そんなBESVが新たに立ち上げたのが、シティライドに特化したブランドのSMALO by BESV。BESV本来のスタイリッシュさはそのままに、「AI ドライビングシステム」と「IoT技術」を搭載したスマートバイクのブランドとなっている。

SMALO by BESVのラインアップは、『SMALO LX2』と『SMALO PX2』の2台だ。特徴的なフレームのデザインには共通性もあるが、ホイールサイズだけでなく機能的な違いもある。

LX2は、ホリゾンタルフレームに28インチのホイールを組み込んだクロスバイクタイプで、バッテリーをフレームに内蔵したほか、AIドライビングシステムを採用したオートマチック7段変速が特長。価格は44万8000円。

もう一台のPX2は、20インチホイールを採用したeミニベロだ。乗り心地が良い前後サスのほか、取り外しできるバッテリーを採用し、取り扱いのしやすさが特長だが、オートマチック変速には対応していない。こちらの価格は39万8000円となっている。

全くキャラクターの違う2台を揃えているので、自分のライフスタイルや乗り方で選ぶと良いだろう。今回は、オートマチック7段変速を搭載し新たにリリースされたLX2をメインに試乗レポートをお届けしよう。

◆ライダーに合わせたパワーを自動選択する

BESV独自のドライブモーターを独自のシステム駆動させる。

LX2に搭載されているのが、上り/下りなどの路面状況、ペダルにかかるトルクなどをAIが瞬時に判断し、最適なアシスト力、ギヤ選択する「AI ドライビングシステム」。

ペダルにかかるトルクで、アシスト力のみが自動変速されるモデルはこれまでもあったが、「アシスト力とシフト」の両方が自動で変速されるものはかなり珍しい。

アシストモードを「スマートモード」にセットすると、ペダルを踏む力に対して、AIが自動でギアをセッティングしてくれる仕組み。シマノの内装変速はワイヤー式の7段変速だが、システムが作動し自動でワイヤーを引いて変速させる、デジタルとアナログが融合したシステムになっている。

乗り味については後述するが、ペダルにかけたトルクに対して、アシストが自然に補助をしてくれる感じもあり、さらにトルクがかかっているときは軽いギアを選択し、スピードが乗ってくれば重いギアに変速。走り出し、上り、平地など、シーンが変わっても"踏み心地は一定"のような体感があった。

◆スマホ連携することで広がる機能

もうひとつの特長が、IoT技術を搭載したスマートバイクであること。独自開発のスマホアプリと連携することで、さまざまなサービスが受けられるようになっている。

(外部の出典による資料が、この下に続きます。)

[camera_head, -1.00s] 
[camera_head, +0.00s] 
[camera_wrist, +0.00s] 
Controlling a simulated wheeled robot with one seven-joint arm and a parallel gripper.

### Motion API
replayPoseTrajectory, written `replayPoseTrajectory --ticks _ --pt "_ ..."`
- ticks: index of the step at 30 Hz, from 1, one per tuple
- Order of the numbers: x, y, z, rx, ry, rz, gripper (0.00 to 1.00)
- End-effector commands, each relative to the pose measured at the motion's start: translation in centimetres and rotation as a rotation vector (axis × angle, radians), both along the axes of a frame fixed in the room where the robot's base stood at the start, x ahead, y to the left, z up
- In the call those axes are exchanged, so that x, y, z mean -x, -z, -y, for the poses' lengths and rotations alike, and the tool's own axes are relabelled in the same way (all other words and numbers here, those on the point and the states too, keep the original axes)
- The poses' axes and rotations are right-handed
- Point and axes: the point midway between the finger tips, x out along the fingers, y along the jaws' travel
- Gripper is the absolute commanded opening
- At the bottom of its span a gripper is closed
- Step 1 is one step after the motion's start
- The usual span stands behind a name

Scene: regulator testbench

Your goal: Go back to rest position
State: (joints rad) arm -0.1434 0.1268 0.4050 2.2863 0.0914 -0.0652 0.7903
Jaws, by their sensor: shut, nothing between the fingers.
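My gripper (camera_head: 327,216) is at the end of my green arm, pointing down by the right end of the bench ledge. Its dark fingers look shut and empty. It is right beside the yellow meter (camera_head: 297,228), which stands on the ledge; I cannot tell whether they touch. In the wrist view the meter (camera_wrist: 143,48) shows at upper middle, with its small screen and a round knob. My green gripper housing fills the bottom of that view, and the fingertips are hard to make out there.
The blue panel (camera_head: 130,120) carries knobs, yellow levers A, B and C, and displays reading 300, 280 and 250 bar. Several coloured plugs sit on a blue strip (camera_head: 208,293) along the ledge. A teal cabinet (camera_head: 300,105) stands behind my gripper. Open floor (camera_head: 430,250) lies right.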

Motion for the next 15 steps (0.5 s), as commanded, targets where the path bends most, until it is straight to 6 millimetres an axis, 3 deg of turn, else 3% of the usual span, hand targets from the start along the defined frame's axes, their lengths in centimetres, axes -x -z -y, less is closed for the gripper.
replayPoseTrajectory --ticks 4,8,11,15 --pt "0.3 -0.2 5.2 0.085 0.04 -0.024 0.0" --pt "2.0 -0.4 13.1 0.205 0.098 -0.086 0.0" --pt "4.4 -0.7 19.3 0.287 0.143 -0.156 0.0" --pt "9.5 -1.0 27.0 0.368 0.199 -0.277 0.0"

目的地を検索するとルートも表示でき、現状のバッテリー残量で目的地までいけるかどうかを判断してくれる機能も搭載。バイク本体にはGPSも搭載してあり、自転車の正確な所在地が確認可能だ。ルート案内に使用されるほか、万が一の盗難の際にも地図上に愛車の位置が表示される。

さらに防犯という観点で言えば、施錠もアプリを通じて行う。チェーンステイ上にボタンがあり、ボタンを押して施錠、アプリを操作して開錠する「e-Lock」機能を採用。またこの施錠中に自転車が移動したり、振動が加えられるとアラームが鳴動し、さらにスマホに通知もされる。まさにキーレスキーやカーセキュリティそのものといった感じ。

◆気になる乗り心地は?

普段はロードバイクを主に乗ることが多い筆者。「自転車のシフトは自分で操作してこそ」と思っていたし、「操作するのが楽しいんじゃないか!」なんて思っていた。

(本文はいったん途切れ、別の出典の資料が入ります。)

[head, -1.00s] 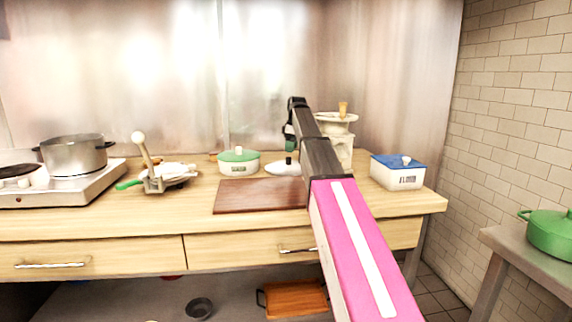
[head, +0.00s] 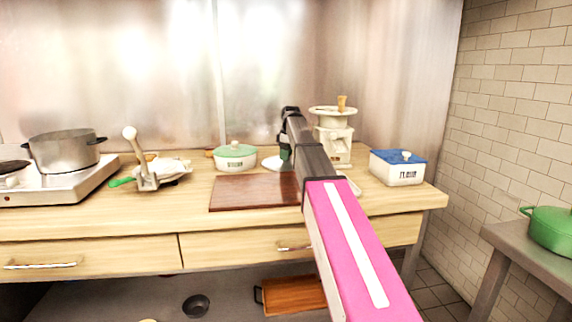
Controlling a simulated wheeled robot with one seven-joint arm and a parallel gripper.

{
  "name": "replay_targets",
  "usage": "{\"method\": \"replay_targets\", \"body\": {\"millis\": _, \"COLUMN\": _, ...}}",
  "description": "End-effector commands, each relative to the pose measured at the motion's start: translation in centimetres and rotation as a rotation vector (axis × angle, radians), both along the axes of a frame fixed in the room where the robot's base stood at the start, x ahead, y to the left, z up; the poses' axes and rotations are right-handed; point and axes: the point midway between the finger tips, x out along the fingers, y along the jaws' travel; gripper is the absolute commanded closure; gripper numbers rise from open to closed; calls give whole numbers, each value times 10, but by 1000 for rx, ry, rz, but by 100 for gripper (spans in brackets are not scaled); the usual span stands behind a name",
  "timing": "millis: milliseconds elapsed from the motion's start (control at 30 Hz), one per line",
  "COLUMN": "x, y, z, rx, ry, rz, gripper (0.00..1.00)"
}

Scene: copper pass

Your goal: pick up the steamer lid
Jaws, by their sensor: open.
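The steamer lid, which I take to be the low white dome (head: 271,163), lies on the wooden counter (head: 80,212) behind the brown board. My arm and gripper cover its right part and its knob. My gripper (head: 285,152) points down over the lid, its dark fingers close to where the knob was visible. It is open, and nothing is seen held in it. Whether the fingers touch the knob or stand around it cannot be told.
A green-lidded white pot (head: 235,160) stands just left of the lid. A cream grinder (head: 335,142) and a blue-lidded box (head: 397,170) stand to the right. The brown board (head: 250,193) lies in front. A citrus-press-like tool (head: 150,172) and steel pot (head: 66,151) are further left.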

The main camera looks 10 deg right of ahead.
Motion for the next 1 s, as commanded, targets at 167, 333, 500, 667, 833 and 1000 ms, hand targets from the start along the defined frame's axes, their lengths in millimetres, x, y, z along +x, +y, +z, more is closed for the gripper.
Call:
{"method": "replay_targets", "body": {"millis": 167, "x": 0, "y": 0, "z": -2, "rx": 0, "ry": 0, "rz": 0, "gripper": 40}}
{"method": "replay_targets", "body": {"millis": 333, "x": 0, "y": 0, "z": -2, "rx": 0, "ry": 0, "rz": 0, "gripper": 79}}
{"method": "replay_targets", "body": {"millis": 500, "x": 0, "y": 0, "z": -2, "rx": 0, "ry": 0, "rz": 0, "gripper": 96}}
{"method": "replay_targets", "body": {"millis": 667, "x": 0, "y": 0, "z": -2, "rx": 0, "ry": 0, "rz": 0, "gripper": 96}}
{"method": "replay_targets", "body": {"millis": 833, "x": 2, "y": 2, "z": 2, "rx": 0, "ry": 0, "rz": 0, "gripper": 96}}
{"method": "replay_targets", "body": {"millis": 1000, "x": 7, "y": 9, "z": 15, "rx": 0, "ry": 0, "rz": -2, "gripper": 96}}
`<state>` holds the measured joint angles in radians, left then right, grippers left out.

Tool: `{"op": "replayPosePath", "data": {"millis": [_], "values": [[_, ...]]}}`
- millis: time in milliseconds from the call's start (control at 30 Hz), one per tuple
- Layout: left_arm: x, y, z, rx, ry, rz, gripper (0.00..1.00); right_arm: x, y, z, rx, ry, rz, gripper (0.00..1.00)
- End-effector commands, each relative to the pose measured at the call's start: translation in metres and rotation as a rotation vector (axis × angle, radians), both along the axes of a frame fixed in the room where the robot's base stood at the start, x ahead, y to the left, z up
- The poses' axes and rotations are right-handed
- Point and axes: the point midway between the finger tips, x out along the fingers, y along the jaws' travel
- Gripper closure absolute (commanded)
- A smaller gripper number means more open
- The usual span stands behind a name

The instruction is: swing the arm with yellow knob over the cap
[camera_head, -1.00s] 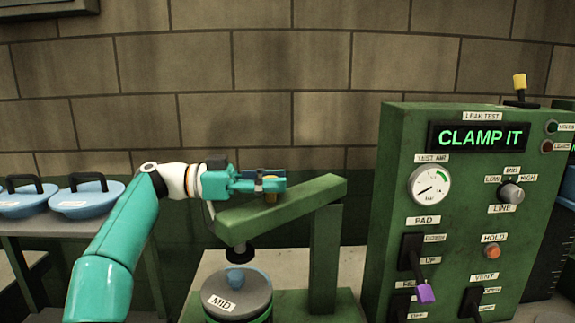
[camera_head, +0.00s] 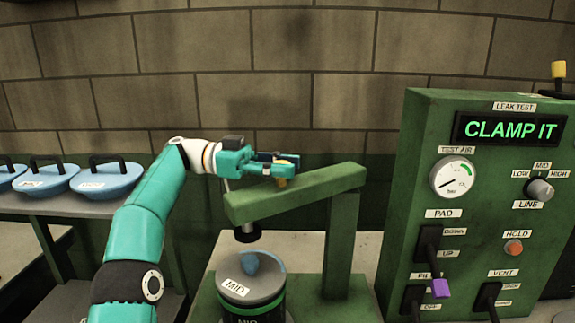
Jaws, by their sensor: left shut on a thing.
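The green swing arm (camera_head: 295,195) reaches left from its green post (camera_head: 338,250). The yellow knob (camera_head: 282,183) stands on top of it, partly hidden by my gripper. My left gripper (camera_head: 284,166) is shut on the yellow knob. A black round pad (camera_head: 247,234) hangs under the arm's left end. Below the pad in the picture is the grey cap (camera_head: 262,293), labelled MID, with a blue knob on top. A gap shows between pad and cap; exact alignment in depth cannot be told. My right gripper is out of view.
A green leak-test panel (camera_head: 400,180) stands right, its display (camera_head: 508,129) reading CLAMP IT, with a purple-tipped lever (camera_head: 436,287) low on its front. Blue lids with black handles (camera_head: 108,180) lie on a shelf at left. A brick wall closes the back.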

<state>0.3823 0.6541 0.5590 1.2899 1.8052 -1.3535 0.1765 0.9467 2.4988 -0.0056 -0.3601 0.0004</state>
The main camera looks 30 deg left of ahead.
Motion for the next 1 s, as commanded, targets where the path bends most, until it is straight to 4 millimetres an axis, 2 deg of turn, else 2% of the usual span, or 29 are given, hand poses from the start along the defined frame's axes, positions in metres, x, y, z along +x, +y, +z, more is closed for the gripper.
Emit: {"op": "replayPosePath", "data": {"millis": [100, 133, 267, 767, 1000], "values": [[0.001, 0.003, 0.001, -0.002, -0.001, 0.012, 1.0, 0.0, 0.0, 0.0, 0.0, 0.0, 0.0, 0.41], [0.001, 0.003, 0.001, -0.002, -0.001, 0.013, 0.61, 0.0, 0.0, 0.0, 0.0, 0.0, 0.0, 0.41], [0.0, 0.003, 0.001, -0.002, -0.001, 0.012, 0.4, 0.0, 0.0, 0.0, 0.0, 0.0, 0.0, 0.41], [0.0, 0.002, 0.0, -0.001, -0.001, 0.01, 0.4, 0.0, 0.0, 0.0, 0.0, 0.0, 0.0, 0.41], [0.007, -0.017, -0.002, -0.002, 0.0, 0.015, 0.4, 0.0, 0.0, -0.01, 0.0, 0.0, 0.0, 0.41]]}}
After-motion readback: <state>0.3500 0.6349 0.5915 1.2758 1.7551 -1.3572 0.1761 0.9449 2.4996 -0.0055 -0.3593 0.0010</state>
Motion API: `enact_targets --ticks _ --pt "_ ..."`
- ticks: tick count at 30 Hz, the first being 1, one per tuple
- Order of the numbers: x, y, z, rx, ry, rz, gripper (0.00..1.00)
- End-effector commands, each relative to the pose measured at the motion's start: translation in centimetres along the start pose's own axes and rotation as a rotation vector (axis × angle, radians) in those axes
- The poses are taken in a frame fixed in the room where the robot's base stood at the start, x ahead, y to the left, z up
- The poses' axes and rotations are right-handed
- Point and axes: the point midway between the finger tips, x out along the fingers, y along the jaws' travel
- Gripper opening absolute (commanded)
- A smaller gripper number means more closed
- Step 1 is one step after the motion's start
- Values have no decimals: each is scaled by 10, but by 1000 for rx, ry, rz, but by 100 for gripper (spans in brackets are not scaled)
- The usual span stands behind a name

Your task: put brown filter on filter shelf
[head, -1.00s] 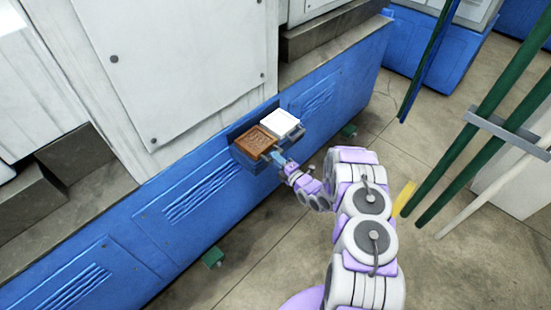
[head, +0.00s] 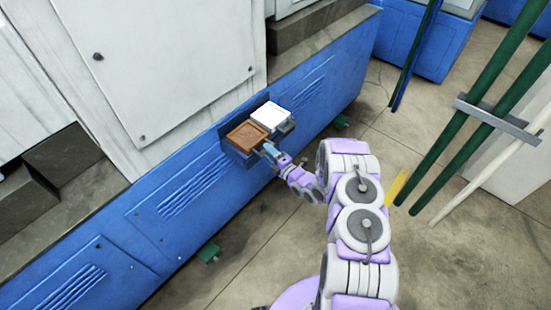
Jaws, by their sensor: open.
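The brown filter (head: 246,136) is a square, flat block lying on the left part of a small blue shelf (head: 238,158) on the side of the blue machine base. A white square filter (head: 271,115) lies to its right on the same shelf. My gripper (head: 268,150) is at the front right edge of the brown filter, small in the picture. It is open. I cannot tell whether its fingertips touch the filter.
The blue machine base (head: 150,215) with vents runs along the left. Green vertical pipes (head: 480,115) and a white pipe (head: 487,178) stand on the right. The concrete floor (head: 270,235) in front is mostly clear.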

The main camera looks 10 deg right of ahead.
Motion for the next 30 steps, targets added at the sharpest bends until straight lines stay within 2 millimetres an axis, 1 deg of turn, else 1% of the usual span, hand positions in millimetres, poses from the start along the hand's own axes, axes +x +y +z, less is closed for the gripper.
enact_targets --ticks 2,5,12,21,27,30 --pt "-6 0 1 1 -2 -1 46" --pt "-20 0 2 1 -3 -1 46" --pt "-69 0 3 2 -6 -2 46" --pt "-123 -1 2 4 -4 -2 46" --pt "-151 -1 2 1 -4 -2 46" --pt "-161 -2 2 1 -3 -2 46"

しかしLX2に乗ってみて、ちょっとだけその考えが変わった。シフト操作はスムーズで、パワーが必要な漕ぎ出しのタイミングではしっかりとアシストがかかって、かなり軽く走り出す。スピードが乗ってくると、今度は重いギアに自動で変速されて、スピードに乗っていく。

ギア操作はシマノの内装変速をワイヤーを引っ張る形で操作しているため、自分で操作するよりも少しタイムラグを感じるが変速そのものはスムーズ。上りにさしかかっても同様、ほぼ思う通りに変速してくれるところには驚かされた。街乗りで使用する分には十分だと感じるレベル。

ついつい自分で操作するのが当たり前だと思っているので、自分で操作したくなってくるが、完全に自転車にお任せできるようになってくると「もう、これでいいじゃん」と思ってしまう。人間、楽な方に流れてしまうものだ。

◆荒削りなところはあるけど、これからの進化が楽しみになる

もちろん、ロードバイクのようにクルクルと高回転でペダルを回す乗り方には対応していないが、先ほども記載したように、のんびり街を走る分にはまったく問題なし。脚にかかるトルクも一定になるようにシステムが調整してくれるし、信号待ちの度に軽いギアにしなくてもOK。「これがいいな」という感じだ。

シフト関係が自動であるほか、電装システムをセルフチェックしてくれるところもかなり便利。異常があった場合は、その問題の部分をアプリ上に表示してくれるほか、内装ギアのワイヤーの伸びの調整もボタンひとつで行ってくれる。

BESVとしては「これをベースにして、さらにスマートバイクを進化させていく」とのこと。確かにまだ荒削りなところはあるけど、なんだか面白くなっていきそうな雰囲気は十分に感じた。今は街乗り向けだが、よりスポーツ向けのものに電動シフトが採用されて…と想像するとかなり楽しみであることには間違いなし。今後も注目していきたいeバイクのひとつだ。